While cyber security was viewed as a top concern to 68% of CXOs, the study revealed that executives within finance, HR and marketing felt the least engaged in cyber security threat management activities, despite being responsible for some of the most sensitive data within the organisation.  This disconnect has to be addressed if organisations are to get better at bringing down the cost of cybercrime.  Greater trust will be required across all teams, with companies investing in training their employees in the language of cyber security. 

Know your cyber defence

CFOs can start to become more curious and ask questions about how the company data is encrypted, where the encryption keys are stored and what the existing policies and systems are that govern access to sensitive information.  For example, CFOs will want to know that the organisation has put into place security measures that prevents external hardware, such as guest’s laptops, from entering parts of the company network that should not be accessible.

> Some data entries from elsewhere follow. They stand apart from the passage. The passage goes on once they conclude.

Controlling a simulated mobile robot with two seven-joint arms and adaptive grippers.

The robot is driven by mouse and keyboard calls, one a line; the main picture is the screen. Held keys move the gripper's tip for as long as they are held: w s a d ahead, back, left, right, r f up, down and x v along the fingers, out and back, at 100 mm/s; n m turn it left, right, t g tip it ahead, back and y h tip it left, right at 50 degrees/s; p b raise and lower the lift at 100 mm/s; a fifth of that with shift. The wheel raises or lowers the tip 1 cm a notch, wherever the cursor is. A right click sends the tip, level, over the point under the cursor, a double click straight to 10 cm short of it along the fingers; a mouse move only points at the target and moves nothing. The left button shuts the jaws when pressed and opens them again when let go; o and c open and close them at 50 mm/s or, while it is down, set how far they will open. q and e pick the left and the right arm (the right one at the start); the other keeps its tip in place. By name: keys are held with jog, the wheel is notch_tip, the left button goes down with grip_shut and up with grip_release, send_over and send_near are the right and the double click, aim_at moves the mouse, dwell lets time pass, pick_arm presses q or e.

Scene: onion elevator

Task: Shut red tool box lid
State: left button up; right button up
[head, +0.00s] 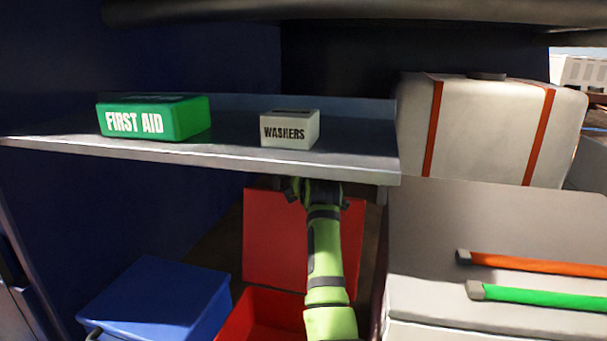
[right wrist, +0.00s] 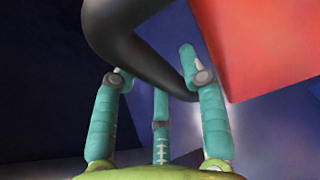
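The red tool box (head: 262,312) sits low under the shelf in the head view. Its red lid (head: 272,240) stands open, upright behind the box, and part of it is hidden by my right arm. My right gripper (head: 312,190) is at the lid's top edge, just below the shelf; its fingers are hard to make out there. In the right wrist view the right gripper (right wrist: 155,75) has its fingers spread, with a red panel (right wrist: 265,45), apparently the lid, at the upper right. My left gripper is not in view.
The grey shelf (head: 230,155) overhangs the box, bearing a green first aid box (head: 155,118) and a washers box (head: 290,129). A blue box (head: 155,300) stands left; a grey case (head: 430,285) stands right. A dark curved bar (right wrist: 125,30) passes close to the fingers.

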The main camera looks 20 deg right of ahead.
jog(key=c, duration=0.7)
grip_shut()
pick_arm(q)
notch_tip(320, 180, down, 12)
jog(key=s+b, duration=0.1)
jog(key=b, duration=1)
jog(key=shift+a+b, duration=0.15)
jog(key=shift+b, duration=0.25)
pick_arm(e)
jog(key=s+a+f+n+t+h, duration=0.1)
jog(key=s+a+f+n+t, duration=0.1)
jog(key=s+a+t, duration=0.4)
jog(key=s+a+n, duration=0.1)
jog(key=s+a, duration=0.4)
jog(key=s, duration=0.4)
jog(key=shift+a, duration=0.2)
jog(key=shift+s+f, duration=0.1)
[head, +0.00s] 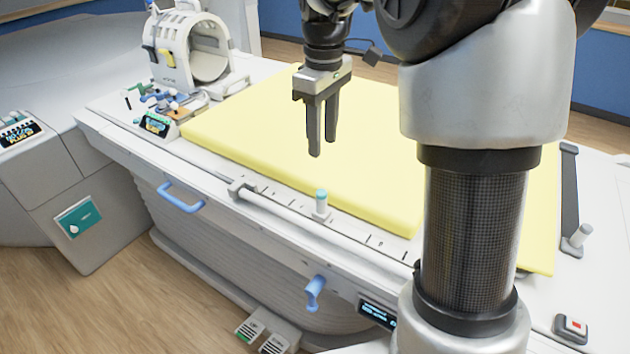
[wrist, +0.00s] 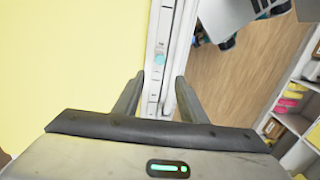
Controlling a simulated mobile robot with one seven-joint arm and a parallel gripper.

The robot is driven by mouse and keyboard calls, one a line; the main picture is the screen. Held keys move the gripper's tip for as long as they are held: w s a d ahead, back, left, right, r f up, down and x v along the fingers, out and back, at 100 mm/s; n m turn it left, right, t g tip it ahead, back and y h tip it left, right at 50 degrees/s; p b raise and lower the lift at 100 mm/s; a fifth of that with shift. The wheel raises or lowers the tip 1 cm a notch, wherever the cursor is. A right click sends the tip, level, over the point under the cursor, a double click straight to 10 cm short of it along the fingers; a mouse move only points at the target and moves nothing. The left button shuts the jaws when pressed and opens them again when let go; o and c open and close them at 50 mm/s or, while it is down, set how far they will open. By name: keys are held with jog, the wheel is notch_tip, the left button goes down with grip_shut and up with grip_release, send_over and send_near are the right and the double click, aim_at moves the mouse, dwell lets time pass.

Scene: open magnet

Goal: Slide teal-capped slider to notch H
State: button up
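The teal-capped slider (head: 321,203) is a short white post with a teal top. It stands upright on the notched rail (head: 283,194) along the near edge of the bed. In the wrist view the slider (wrist: 160,57) shows ahead of the fingers, roughly in line with the gap between them. My gripper (head: 322,147) is open and empty, pointing down above the yellow mattress, higher than the slider and apart from it. In the wrist view the fingers of my gripper (wrist: 160,82) stand wide apart. The notch marks are too small to read, so I cannot tell which is H.
The yellow mattress (head: 245,120) covers the bed. A white ring-shaped coil (head: 190,55) and small coloured parts stand at the far left. Blue handles (head: 180,198) hang from the bed's near side. Another white post (head: 582,234) stands at the right, with a red-button box (head: 571,328) nearby.

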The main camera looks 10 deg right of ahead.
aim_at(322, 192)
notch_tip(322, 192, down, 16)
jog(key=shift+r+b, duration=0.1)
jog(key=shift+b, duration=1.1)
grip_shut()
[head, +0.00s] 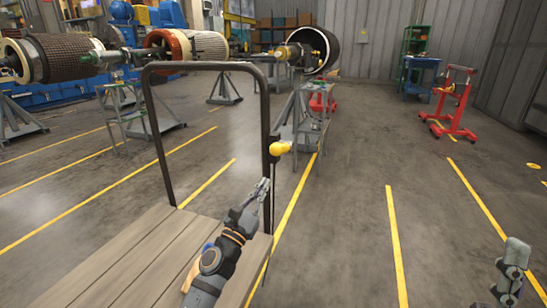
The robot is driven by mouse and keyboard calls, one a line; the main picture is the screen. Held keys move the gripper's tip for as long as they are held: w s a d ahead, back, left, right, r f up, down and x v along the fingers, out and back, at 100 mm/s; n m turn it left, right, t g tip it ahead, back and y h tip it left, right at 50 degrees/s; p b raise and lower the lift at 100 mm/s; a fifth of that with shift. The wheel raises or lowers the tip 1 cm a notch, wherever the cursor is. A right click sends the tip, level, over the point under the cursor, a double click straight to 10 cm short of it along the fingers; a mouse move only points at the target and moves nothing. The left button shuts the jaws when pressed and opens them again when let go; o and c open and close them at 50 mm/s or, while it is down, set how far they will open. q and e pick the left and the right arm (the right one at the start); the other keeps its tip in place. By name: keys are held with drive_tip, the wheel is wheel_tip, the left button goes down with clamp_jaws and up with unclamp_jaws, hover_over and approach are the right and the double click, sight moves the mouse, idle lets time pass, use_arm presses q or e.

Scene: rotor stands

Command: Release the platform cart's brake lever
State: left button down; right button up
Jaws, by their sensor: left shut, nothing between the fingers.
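The platform cart (150,250) has a wooden plank deck and a dark tubular handle (157,140) standing at its far end. The brake lever (279,148) is at the right upright of the handle, with a yellow knob on a dark mount. My left gripper (264,184) is shut and empty, a little below and left of the yellow knob, close to the handle's right upright. It appears apart from the knob. At the lower right, part of my right arm (514,262) shows; its fingers cannot be made out clearly.
Rotors on grey stands (226,90) stand behind the cart. Red stands (455,105), a blue cart (421,75) and a green shelf (415,42) are at the back right. The grey floor with yellow lines right of the cart is clear.

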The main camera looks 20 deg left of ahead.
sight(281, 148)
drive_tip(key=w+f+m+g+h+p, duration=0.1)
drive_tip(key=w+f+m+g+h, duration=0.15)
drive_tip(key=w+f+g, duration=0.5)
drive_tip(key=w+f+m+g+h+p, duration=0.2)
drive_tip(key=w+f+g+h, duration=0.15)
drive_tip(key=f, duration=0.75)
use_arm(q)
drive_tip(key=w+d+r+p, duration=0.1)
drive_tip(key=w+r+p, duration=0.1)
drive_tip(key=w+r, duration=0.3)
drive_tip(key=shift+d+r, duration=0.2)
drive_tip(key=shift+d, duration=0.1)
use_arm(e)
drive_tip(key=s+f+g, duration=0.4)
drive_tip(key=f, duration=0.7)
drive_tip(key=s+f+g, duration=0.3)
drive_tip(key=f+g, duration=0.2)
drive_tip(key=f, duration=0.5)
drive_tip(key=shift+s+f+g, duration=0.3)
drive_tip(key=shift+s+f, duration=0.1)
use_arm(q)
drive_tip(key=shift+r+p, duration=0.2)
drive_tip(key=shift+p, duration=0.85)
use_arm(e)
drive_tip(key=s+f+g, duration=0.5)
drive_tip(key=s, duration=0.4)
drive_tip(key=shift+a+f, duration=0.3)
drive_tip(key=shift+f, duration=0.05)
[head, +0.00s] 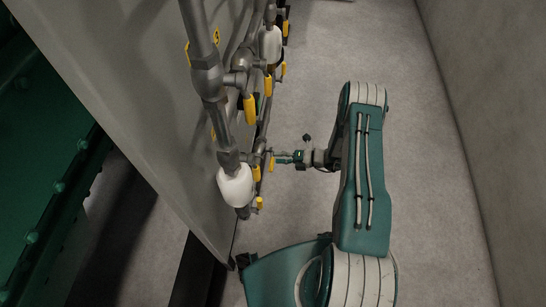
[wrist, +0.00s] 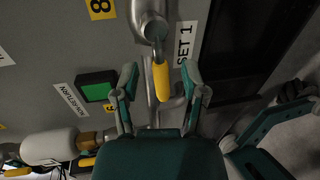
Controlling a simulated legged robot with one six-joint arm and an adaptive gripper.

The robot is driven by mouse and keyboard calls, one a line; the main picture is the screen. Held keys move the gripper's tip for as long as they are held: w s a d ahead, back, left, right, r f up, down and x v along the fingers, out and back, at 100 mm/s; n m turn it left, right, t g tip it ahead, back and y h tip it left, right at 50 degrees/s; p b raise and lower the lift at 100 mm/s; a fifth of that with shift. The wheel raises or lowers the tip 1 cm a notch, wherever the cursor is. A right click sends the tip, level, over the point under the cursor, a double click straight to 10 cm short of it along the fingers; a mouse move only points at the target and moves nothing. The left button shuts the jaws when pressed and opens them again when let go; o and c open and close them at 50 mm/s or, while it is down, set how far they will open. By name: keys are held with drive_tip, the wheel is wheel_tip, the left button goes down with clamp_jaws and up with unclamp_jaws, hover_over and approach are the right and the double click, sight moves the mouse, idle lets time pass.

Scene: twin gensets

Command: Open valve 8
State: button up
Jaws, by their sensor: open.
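In the wrist view, a yellow valve handle (wrist: 161,80) hangs down from a grey pipe fitting (wrist: 152,22). A yellow tag with the number 8 (wrist: 101,8) is on the panel to its upper left. My gripper (wrist: 160,70) is open, with one finger on each side of the handle and a visible gap on both sides. I cannot tell how deep the handle sits between the fingers. In the head view my gripper (head: 283,158) reaches left to the pipework, close to a small yellow handle (head: 271,163).
A grey panel (head: 150,110) carries pipes with several other yellow handles (head: 250,108) and white cylinders (head: 236,186). The wrist view shows a green square (wrist: 96,92) and a "SET 1" label (wrist: 184,42). Open floor (head: 420,150) lies right of my arm, up to a wall (head: 490,120).

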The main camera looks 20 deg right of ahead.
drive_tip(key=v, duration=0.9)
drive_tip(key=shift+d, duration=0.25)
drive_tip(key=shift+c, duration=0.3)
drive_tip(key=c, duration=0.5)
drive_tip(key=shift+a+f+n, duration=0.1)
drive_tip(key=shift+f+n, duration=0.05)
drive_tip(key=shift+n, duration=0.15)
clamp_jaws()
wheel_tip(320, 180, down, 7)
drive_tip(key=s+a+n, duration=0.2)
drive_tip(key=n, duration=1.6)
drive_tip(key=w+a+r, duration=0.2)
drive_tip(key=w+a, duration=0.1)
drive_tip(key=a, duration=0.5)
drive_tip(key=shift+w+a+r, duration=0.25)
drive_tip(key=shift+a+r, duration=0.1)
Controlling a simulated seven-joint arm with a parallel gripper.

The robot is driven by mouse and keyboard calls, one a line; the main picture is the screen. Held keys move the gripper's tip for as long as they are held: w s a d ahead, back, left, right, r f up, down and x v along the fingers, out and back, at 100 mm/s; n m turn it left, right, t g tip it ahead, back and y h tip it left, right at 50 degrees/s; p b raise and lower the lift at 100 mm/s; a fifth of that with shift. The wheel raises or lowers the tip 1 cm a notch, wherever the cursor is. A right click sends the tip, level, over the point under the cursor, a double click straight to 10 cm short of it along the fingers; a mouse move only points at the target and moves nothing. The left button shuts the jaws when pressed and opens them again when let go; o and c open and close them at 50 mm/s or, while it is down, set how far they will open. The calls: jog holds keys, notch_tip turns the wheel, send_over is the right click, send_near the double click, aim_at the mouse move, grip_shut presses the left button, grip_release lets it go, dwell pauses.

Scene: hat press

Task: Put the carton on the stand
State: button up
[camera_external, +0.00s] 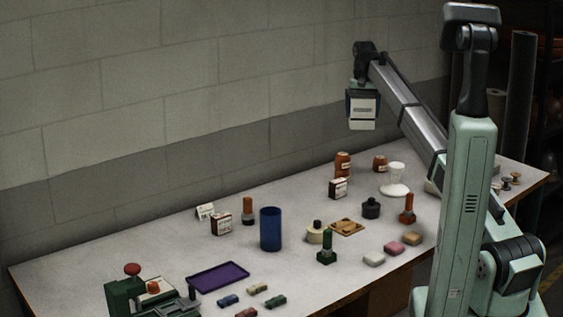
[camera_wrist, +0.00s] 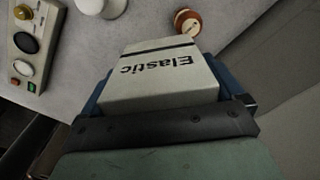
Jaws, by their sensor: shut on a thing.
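A pale carton (camera_wrist: 160,75) lettered "Elastic" is between the blue fingers of my gripper (camera_wrist: 167,92) in the wrist view. In the external view, my gripper (camera_external: 362,94) is shut on the carton (camera_external: 362,113), high above the back of the table. A white pedestal-like piece with a wide round base (camera_external: 395,189), which looks like the stand, is on the table below and to the right of the carton. Its top appears bare. A white round shape (camera_wrist: 113,8) at the top edge of the wrist view may be part of it.
Orange-brown spools (camera_external: 342,164) and a small carton (camera_external: 338,188) stand left of the white piece. A dark pot (camera_external: 371,208) and an orange-topped tool (camera_external: 407,209) stand in front. A blue cylinder (camera_external: 270,229) and purple tray (camera_external: 218,274) are farther left. A panel with buttons (camera_wrist: 27,45) is at the wrist view's left.

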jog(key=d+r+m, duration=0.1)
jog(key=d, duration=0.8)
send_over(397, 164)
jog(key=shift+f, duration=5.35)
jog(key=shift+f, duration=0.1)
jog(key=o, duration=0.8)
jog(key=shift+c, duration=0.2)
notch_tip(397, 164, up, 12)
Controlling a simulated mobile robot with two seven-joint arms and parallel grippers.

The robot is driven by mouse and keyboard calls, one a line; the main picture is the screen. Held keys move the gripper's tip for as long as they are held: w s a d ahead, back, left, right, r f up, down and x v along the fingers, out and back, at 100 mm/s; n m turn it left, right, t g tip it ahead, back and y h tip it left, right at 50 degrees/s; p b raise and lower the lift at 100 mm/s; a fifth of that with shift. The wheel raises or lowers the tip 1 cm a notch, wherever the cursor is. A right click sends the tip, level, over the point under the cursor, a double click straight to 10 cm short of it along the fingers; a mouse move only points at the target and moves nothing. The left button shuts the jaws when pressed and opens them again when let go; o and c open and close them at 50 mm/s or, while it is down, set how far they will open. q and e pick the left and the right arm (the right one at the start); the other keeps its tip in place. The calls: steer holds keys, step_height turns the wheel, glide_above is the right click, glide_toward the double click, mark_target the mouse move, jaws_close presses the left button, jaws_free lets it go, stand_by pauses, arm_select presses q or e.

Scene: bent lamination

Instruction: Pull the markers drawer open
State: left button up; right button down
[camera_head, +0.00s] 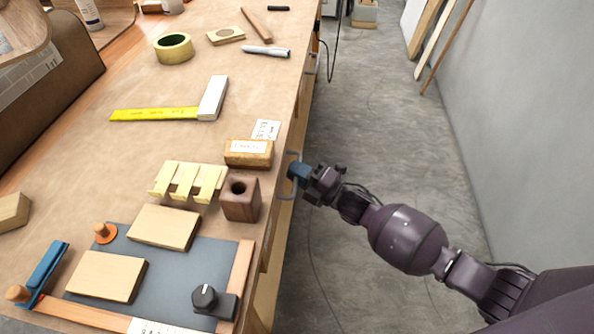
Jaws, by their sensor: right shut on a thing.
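My right gripper (300,172) is at the right side of the workbench, shut on a grey bar handle (292,190) of a drawer. The fingertips cover the middle of the handle; its two ends show. The drawer front lies under the bench edge and is seen almost edge-on. No gap above it is clear in this view. I cannot read a markers label on it. My left gripper is not in view.
The workbench (150,140) holds a brown block with a hole (240,198), a labelled wooden block (249,153), a yellow-bladed square (155,114), tape (174,48) and a marker (265,51). Grey floor (390,150) is clear between bench and wall.

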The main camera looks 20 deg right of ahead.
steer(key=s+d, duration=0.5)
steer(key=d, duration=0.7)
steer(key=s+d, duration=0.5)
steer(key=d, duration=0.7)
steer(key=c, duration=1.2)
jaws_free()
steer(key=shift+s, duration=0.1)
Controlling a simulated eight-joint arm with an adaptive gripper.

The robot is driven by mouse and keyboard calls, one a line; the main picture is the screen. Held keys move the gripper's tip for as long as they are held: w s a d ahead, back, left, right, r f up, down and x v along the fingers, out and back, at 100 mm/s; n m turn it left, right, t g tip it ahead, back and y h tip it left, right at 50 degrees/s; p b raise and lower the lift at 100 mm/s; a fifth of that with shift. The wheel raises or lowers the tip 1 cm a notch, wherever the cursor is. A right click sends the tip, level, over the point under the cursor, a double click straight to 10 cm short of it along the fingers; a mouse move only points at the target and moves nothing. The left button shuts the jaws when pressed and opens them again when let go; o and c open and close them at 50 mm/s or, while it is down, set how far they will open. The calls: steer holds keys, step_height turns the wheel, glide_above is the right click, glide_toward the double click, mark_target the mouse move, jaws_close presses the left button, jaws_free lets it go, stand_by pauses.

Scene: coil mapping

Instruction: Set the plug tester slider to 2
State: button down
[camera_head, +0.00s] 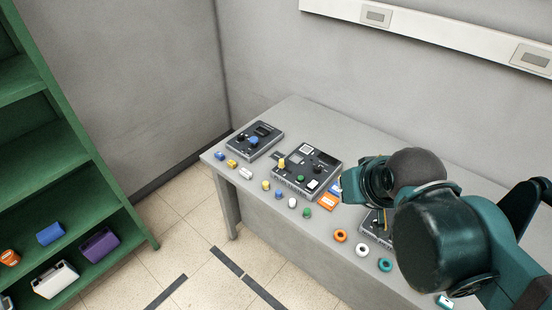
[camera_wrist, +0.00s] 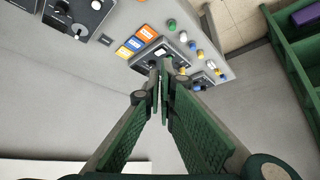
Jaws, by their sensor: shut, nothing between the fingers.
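My gripper (camera_wrist: 163,75) is shut and empty in the wrist view. Its fingertips overlap the middle dark panel box (camera_wrist: 150,53) there and hide part of it. I cannot tell whether they touch it. In the head view this box (camera_head: 318,168) has a white label, a yellow piece and a green piece. A smaller dark box (camera_head: 265,132) with a blue knob stands to its left. A third dark box (camera_head: 371,230) is mostly hidden by my arm; the wrist view shows knobs on a dark box (camera_wrist: 92,12) at top left. No label or slider number is readable, so I cannot tell which is the plug tester.
The boxes stand on a grey table (camera_head: 300,108). Small coloured plugs and orange, white and teal rings (camera_head: 340,236) lie along its front edge. Orange and blue cards (camera_head: 328,202) lie between boxes. A green shelf (camera_head: 100,190) stands left, and a wall rail (camera_head: 440,32) runs behind.

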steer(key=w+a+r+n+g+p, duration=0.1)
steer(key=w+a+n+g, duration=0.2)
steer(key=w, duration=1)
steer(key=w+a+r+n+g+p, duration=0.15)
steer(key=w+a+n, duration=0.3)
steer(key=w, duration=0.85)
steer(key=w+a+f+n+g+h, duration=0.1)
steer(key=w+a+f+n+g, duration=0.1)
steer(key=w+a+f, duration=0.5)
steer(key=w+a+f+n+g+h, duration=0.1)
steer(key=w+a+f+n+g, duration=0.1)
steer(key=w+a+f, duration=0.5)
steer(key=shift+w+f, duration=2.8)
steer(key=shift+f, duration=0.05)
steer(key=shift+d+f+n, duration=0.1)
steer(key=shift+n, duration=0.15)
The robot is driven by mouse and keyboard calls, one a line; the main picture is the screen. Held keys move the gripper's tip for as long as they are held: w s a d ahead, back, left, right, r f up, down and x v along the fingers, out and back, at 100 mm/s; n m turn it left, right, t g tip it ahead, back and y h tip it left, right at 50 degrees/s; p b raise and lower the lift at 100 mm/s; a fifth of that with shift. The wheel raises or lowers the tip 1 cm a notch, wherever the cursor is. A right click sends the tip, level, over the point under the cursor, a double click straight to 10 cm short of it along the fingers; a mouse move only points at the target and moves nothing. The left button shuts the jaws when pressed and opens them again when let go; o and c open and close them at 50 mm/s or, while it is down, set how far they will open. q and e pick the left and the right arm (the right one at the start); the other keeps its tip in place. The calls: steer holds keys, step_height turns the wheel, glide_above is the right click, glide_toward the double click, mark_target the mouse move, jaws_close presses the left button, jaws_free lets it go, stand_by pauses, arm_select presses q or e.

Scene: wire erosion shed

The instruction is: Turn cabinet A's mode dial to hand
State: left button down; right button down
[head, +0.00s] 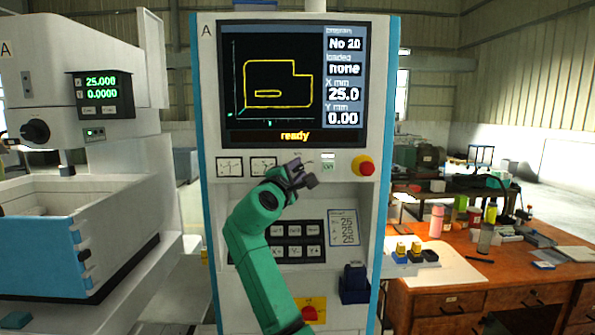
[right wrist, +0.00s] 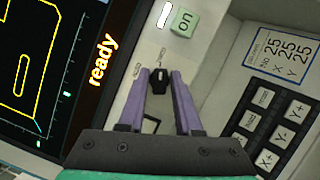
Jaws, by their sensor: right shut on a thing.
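Cabinet A (head: 209,150) stands upright in the middle of the head view, with the letter A at its top left. My right gripper (head: 304,176) is at its control strip, just below the screen, and hides the dial there. In the right wrist view, the small black mode dial (right wrist: 157,81) sits between the purple fingertips of my right gripper (right wrist: 160,78), which are shut on it. Small labels beside the dial are too small to read, and I cannot tell which one it points to. My left gripper is not in view.
The screen (head: 292,85) reads "ready". A green "on" button (right wrist: 183,21) is near the dial. A red emergency button (head: 362,166) is to the right. A machine (head: 90,130) stands left and a wooden bench (head: 480,275) right.

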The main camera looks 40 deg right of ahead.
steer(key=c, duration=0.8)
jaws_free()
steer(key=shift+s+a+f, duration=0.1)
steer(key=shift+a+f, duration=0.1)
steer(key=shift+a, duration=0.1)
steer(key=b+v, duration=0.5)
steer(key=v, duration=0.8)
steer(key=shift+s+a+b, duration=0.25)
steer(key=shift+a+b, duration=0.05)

Businesses will have to be mindful of the General Data Protection Regulation (GDPR), which comes into force on May 25.  Companies will encounter new requirements for processing and handling data. There will also be a significant change in potential penalties with fines of up to €20 million, or 4% of total annual turnover of the preceding financial year, whichever is higher.

Digital commerce, coupled with how organisations are accountable for their data management, will mean that spend on cyber security will be forced to become much more of a boardroom priority. 

Assess the financial impact of a breach

When looking at budget planning, it is important for CFOs to assess the potential financial impact of a security incident.  Many organisations spend capital and resources on breach prevention and put less emphasis on breach detection and containment. The majority of the costs associated with a data breach can be dramatically reduced by improving the speed and effectiveness of response to cyber incidents.

IBM’s study into the financial impact of cyber crime revealed that the average total cost of a data breach in the UK is approximately £2.5 million. The findings of the study suggest that the cost of data breaches is linearly related to the time it takes to identify and contain the breach. The data also revealed that the mean time for identifying a data breach is around 200 days.

The gap between breach occurrence and detection exposes organisations to significant risks. To be able to evaluate the financial impact, CFOs require an understanding of what processes the business has in place in order to detect a breach and minimise the scope and scale of a potential attack.

Collaborate to combat cyber threats  

Cybersecurity requires a symbiotic relationship between the CFO and security leaders.  As the CFO gets closer to the security team, a clearer picture of the direct and indirect costs associated with building a cyber security strategy becomes much more visible.  Think for a moment about the potential direct costs for audit and consulting services, legal and compliance advice, compensation to victims of a breach, as well as losses resulting from potential customer churn.

Indirect costs will also have to be accounted for such as time, organisational resources required to contain a breach, reputational damage and lost business opportunities. CFOs will need to decide on investment in technology, training and resource planning to ensure the business is ready if impacted by a breach.

To fully understand the impact of a security breach, it is vital for CFOs to work in collaboration with the rest of the board, the IT department and the security team.  There is evidence to suggest that the organisations which are most successful in effectively combatting cyber threats are the ones who foster stronger collaboration across the business.

We have seen some very real examples of the cost to business, and society, when organisations are impacted by cyberattacks, with the WannaCry and Petya ransomware attacks causing notable damage in the UK.

What continues to be alarming is that businesses are not prepared for, or responding to, cyberattacks in a timely manner.  Only 25 percent have an incident response plan applied consistently across the organisation and 23% have no incident response plan at all.  66% cite a lack of planning as their organisation’s biggest barrier to becoming resilient to cyberattacks.

With a clear and integrated cybersecurity strategy in place, where all lines of business have responsibility for that plan, cyber incidents have a better chance of being quickly shut down, therefore, reducing the financial and reputational impact to an organisation.